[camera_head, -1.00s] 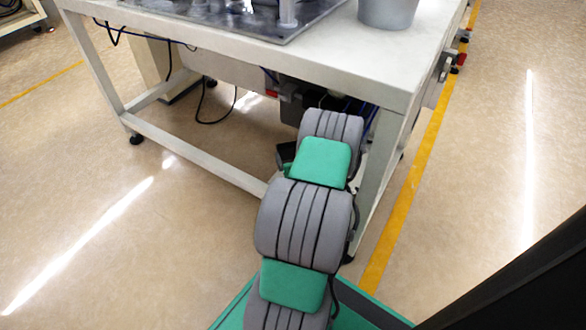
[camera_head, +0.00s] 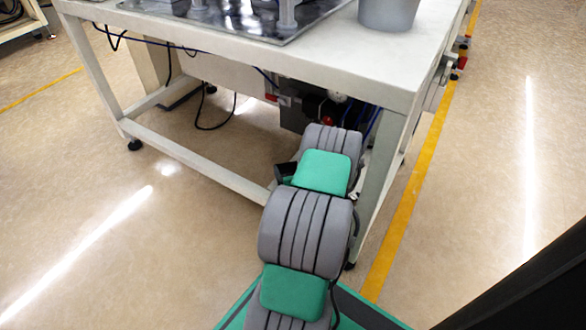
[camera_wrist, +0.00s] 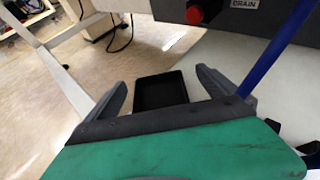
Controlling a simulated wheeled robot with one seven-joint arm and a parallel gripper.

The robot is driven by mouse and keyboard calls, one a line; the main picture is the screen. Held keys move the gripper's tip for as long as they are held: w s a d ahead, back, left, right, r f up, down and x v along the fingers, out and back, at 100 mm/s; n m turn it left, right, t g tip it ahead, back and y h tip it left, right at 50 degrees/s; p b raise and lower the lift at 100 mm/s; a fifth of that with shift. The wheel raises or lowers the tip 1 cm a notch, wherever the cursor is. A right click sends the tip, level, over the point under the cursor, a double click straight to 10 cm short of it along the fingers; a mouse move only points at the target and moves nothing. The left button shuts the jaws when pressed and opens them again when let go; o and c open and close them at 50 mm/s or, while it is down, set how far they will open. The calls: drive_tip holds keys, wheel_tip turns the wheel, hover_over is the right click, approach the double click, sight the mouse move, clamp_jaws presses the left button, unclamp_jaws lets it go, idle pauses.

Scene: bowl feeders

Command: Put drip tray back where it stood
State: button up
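The drip tray (camera_wrist: 161,92) is a shallow, dark rectangular tray. In the wrist view it lies ahead of and between the fingers of my gripper (camera_wrist: 163,80). The gripper is open, with a narrow gap visible on each side of the tray, so it does not appear clamped. I cannot tell what surface bears the tray.
A dark unit (camera_wrist: 250,22) with a red knob (camera_wrist: 195,14) and a DRAIN label stands above the tray. A blue hose (camera_wrist: 282,47) runs down at right. The bench (camera_head: 330,55) has legs and a low crossbar (camera_head: 200,165) beside my arm.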

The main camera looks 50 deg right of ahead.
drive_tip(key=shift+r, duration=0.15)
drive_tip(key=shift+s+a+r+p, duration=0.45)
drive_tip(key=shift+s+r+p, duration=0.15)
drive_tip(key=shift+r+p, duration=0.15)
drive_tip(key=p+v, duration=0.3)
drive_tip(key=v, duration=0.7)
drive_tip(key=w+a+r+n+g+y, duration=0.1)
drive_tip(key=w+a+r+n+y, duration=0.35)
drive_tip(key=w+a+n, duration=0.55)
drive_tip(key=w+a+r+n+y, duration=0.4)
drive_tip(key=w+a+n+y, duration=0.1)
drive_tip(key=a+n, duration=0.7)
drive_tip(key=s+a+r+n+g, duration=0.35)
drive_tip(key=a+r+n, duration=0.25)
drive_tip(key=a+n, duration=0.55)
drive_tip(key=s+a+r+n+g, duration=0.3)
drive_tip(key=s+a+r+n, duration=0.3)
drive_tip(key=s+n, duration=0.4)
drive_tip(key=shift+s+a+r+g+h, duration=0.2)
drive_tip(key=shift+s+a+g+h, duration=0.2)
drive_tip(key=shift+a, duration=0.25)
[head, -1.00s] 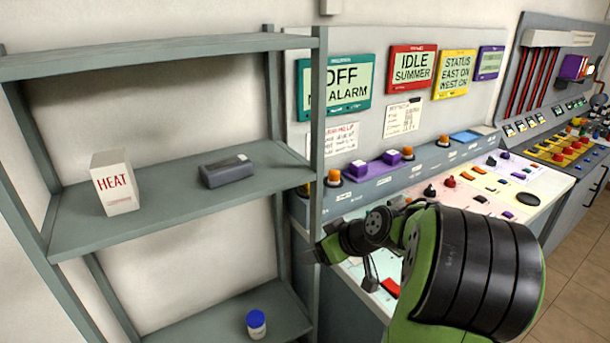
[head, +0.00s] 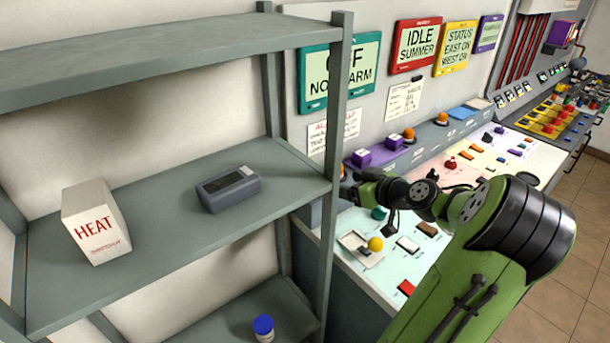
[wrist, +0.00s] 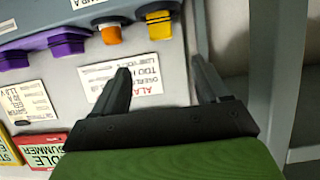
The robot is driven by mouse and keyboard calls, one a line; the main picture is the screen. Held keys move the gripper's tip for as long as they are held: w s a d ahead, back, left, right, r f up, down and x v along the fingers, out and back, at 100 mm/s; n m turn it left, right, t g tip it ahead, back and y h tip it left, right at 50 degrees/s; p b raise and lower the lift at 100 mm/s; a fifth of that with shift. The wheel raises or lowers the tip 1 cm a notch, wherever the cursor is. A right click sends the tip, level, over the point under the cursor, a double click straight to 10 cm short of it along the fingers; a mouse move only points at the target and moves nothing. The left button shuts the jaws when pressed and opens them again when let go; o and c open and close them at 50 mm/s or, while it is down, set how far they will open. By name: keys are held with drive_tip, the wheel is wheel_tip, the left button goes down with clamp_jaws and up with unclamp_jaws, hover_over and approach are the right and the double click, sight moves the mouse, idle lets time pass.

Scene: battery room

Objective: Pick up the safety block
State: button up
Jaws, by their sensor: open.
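A dark grey block-shaped thing (head: 229,188) with a lighter top panel lies on the middle shelf in the head view. It may be the safety block, but I cannot read its marking. My gripper (wrist: 160,68) is open and empty in the wrist view, with its fingers in front of the console's back panel and a shelf post to their right. In the head view my arm reaches to the right of the shelf unit, over the console. The grey block does not show in the wrist view.
A white HEAT box (head: 97,222) stands left of the block on the middle shelf (head: 165,240). A blue-capped bottle (head: 263,328) is on the lower shelf. The front right shelf post (head: 335,180) stands between block and arm. The console (head: 430,235) carries many buttons.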

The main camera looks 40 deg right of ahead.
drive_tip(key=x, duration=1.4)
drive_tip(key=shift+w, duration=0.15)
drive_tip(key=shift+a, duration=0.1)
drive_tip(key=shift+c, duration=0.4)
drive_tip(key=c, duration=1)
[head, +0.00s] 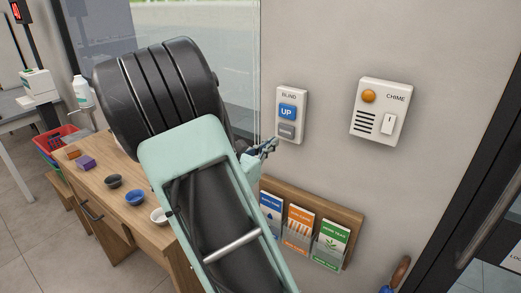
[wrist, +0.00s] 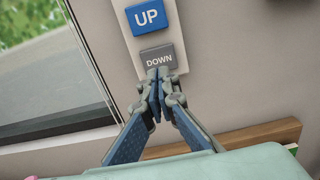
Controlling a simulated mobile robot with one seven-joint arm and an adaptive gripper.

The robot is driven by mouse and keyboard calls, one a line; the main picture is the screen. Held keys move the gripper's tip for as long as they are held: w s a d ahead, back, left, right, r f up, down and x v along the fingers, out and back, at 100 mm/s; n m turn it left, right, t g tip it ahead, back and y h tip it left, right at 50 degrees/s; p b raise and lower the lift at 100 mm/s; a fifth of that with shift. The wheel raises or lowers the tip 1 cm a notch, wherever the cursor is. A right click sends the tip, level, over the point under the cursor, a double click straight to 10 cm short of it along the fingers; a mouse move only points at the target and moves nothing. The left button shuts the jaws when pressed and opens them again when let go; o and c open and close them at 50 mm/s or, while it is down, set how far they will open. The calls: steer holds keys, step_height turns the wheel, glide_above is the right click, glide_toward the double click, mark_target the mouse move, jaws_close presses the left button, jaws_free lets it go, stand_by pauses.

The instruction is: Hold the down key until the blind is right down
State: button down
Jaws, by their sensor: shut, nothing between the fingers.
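The blind switch plate (head: 291,97) is on the wall beside the window, with a blue UP key (head: 287,112) above a grey DOWN key (head: 286,131). In the wrist view the DOWN key (wrist: 158,57) is just beyond my gripper (wrist: 159,80), whose shut, empty fingertips overlap its lower edge. I cannot tell whether they touch or press it. In the head view my gripper (head: 271,145) is just below and left of the key. The window (head: 236,60) shows at the left, partly behind my arm; no blind fabric is clearly visible in it.
A chime panel (head: 380,111) with an orange button and a white rocker is to the right. A wooden leaflet rack (head: 348,215) is on the wall below. A wooden counter (head: 95,178) with small bowls stands at left, and a dark door frame (head: 485,150) at right.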

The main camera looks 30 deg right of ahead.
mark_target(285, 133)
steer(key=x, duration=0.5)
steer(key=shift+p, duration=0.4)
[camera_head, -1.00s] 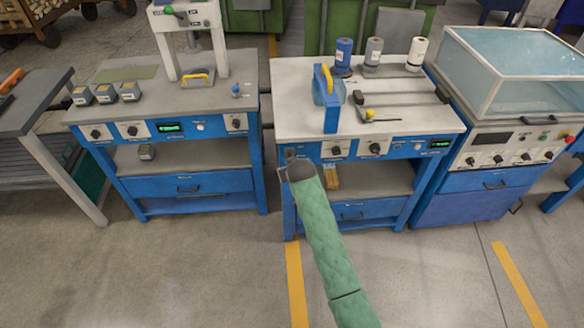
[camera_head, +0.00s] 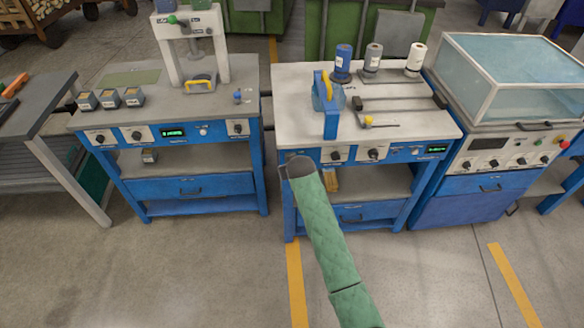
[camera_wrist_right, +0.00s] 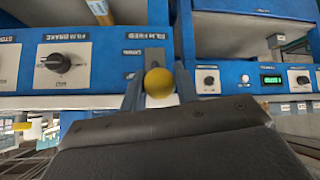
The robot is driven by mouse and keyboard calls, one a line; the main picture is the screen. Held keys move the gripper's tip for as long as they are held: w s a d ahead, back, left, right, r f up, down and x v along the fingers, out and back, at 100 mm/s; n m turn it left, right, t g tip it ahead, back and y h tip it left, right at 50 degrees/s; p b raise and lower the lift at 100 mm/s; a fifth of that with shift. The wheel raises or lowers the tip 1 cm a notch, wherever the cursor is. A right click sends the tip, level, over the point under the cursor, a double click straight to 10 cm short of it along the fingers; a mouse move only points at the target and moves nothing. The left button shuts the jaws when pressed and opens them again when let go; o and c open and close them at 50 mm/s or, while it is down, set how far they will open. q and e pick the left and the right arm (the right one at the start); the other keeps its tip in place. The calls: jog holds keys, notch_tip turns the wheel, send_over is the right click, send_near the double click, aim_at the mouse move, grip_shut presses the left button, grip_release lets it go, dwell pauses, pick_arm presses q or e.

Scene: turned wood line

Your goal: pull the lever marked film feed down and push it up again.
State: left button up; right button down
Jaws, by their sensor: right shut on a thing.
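The film feed lever shows in the right wrist view as a yellow ball knob (camera_wrist_right: 159,83), below the upside-down label FILM FEED (camera_wrist_right: 146,36) on the blue machine panel. My right gripper (camera_wrist_right: 160,76) is shut on the lever, with one finger on each side of the knob. In the head view my right gripper (camera_head: 300,166) is at the front left corner of the right blue machine (camera_head: 436,120). The lever is hidden there behind my wrist and sleeve. My left gripper is not in view.
A FILM BRAKE dial (camera_wrist_right: 58,63) is beside the lever label. The machine top holds a blue-and-yellow tape dispenser (camera_head: 329,108) and several spools. A second blue bench (camera_head: 185,187) stands to the left, a glass-covered machine (camera_head: 500,150) to the right. The floor in front is clear.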

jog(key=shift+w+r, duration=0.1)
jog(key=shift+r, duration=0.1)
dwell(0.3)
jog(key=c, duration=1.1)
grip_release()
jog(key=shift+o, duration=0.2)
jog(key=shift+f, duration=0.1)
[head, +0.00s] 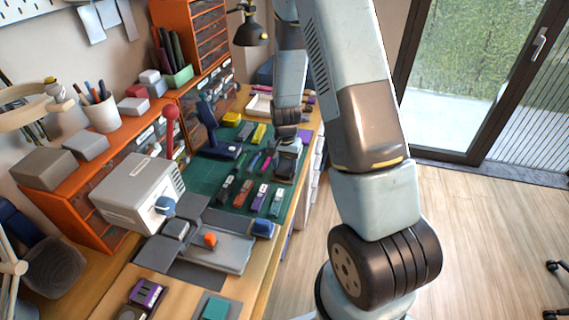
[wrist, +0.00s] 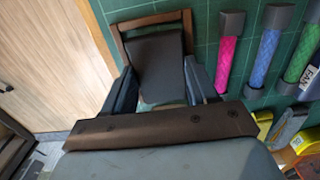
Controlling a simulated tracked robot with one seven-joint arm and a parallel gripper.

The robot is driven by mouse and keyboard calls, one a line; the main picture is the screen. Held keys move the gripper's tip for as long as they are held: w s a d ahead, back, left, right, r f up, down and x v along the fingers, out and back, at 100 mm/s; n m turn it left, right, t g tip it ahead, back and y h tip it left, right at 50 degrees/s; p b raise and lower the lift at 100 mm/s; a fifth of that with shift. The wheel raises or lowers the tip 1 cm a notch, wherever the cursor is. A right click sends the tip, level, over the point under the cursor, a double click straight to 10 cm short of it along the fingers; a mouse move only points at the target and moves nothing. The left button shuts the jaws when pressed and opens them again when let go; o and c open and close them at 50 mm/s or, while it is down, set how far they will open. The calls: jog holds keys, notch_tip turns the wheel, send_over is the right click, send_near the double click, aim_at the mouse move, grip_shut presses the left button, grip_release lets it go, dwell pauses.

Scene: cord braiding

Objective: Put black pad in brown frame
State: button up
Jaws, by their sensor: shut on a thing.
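The black pad (wrist: 158,55) is between the two fingers of my gripper (wrist: 160,72) in the wrist view, and the gripper is shut on it. The brown frame (wrist: 152,20) shows just beyond the pad, with its bars along the pad's far edge and upper sides. The pad overlaps the frame's opening in this view; I cannot tell whether it is seated or held above. The near part of the frame is hidden by the pad and fingers. In the head view my gripper (head: 288,163) is low at the right edge of the green mat, and pad and frame cannot be made out.
Pink (wrist: 229,45), blue and green braided cords with grey ends lie right of the frame on the green mat (wrist: 206,25). More cord pieces lie in front on the mat. A grey machine (head: 135,195) stands at the left.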

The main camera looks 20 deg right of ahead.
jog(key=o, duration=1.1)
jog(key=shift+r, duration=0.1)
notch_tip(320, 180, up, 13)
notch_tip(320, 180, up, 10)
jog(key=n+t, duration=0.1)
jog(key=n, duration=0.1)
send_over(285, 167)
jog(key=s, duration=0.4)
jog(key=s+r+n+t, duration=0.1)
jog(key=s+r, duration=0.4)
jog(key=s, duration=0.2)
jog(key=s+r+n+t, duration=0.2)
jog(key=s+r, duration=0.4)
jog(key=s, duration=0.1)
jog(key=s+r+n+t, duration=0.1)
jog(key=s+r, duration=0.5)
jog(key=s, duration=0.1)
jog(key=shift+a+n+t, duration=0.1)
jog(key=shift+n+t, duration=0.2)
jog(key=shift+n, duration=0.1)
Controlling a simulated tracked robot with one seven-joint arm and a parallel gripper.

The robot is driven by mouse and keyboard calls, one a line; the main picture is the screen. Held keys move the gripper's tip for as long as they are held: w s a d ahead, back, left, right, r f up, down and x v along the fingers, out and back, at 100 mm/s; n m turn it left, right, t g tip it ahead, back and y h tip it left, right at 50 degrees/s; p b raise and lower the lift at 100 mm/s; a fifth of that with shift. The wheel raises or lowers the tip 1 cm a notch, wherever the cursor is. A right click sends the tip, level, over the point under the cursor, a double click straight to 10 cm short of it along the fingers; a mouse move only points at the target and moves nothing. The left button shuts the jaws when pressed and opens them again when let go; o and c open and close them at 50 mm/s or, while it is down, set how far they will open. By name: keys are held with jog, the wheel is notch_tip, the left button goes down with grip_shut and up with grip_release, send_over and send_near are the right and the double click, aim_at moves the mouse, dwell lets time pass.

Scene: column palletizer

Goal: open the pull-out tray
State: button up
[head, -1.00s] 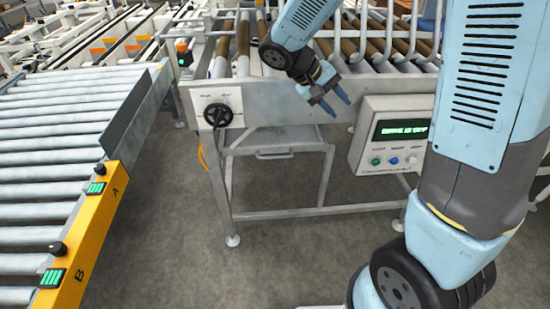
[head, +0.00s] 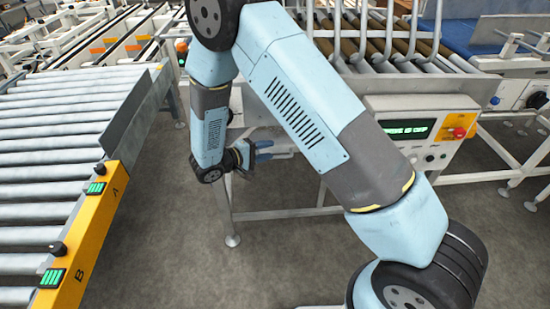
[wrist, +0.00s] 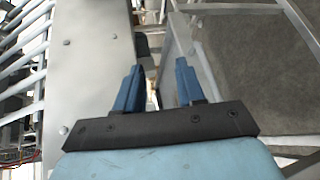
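The pull-out tray sits under the conveyor frame, mostly hidden behind my arm in the head view. A bit of its front with the grey handle (head: 284,155) shows just right of my fingertips. My gripper (head: 264,151) is at about the height of the handle, with its blue fingers pointing right. In the wrist view my gripper (wrist: 158,75) has its two fingers spread apart, with nothing seen held between them. I cannot tell whether a finger touches the handle.
A white frame panel (wrist: 95,60) is close left of the fingers in the wrist view. A control box (head: 418,135) with a red button is on the right of the frame. A roller conveyor (head: 50,150) with a yellow rail is at left. The floor in front is clear.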

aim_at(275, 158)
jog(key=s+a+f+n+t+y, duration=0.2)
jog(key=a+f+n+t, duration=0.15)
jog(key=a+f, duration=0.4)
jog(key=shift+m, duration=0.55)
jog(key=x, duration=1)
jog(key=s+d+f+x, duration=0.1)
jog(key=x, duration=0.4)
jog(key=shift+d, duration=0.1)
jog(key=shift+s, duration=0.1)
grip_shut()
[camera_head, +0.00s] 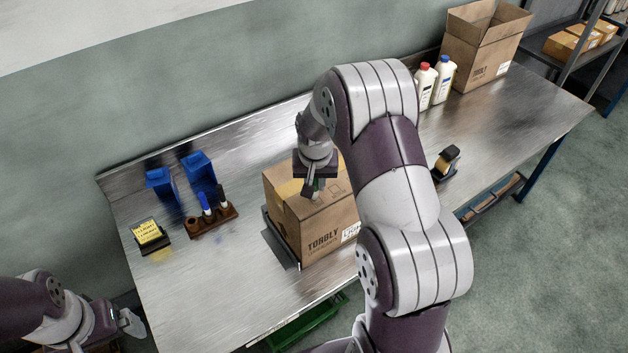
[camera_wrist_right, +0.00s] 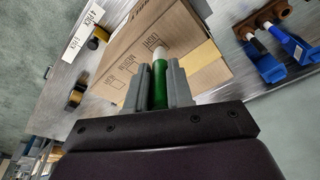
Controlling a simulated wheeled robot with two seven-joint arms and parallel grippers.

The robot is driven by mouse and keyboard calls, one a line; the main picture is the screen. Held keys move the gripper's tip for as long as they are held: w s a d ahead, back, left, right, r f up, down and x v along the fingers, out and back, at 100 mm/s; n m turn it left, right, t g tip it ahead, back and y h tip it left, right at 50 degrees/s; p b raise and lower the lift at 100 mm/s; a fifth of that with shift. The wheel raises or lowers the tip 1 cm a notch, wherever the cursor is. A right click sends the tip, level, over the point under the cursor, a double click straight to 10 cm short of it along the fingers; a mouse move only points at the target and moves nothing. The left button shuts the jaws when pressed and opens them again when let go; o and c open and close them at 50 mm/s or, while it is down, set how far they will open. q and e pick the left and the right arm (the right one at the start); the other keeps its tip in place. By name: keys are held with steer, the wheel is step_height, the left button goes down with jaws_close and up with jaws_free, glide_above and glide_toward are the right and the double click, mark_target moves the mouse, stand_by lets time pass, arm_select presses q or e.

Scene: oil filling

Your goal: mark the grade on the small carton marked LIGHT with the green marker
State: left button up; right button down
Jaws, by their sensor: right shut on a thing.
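The brown carton (camera_head: 315,217) printed TORBLY stands on a dark flat plate (camera_head: 281,243) in the middle of the bench; its white label (camera_head: 350,231) is partly hidden by my right arm. In the right wrist view its printed face (camera_wrist_right: 140,55) fills the top middle. My right gripper (camera_head: 312,190) is over the carton's top, shut on the green marker (camera_wrist_right: 159,84), whose pale tip points at the carton. I cannot tell whether the tip touches. My left gripper (camera_head: 130,322) is at the lower left, away from the bench top; its opening is unclear.
Two white bottles (camera_head: 441,78) and an open carton (camera_head: 470,52) stand at back right. A black-and-tan item (camera_head: 446,162) sits right of my arm.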

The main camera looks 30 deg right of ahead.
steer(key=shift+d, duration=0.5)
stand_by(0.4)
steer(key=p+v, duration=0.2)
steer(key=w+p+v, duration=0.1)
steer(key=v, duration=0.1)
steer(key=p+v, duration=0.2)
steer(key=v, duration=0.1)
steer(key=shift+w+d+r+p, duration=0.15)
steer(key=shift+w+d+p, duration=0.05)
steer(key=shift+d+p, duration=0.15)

☆ ☆ ☆ ☆ ☆

#### EXERCISE PROMPT
Which lines hold the word "Controlling"? Copy each of them from the records.

#### THE ANSWER
Controlling a simulated wheeled robot with one seven-joint arm and a parallel gripper.
Controlling a simulated mobile robot with one seven-joint arm and an adaptive gripper.
Controlling a simulated tracked robot with one seven-joint arm and a parallel gripper.
Controlling a simulated tracked robot with one seven-joint arm and a parallel gripper.
Controlling a simulated wheeled robot with two seven-joint arms and parallel grippers.

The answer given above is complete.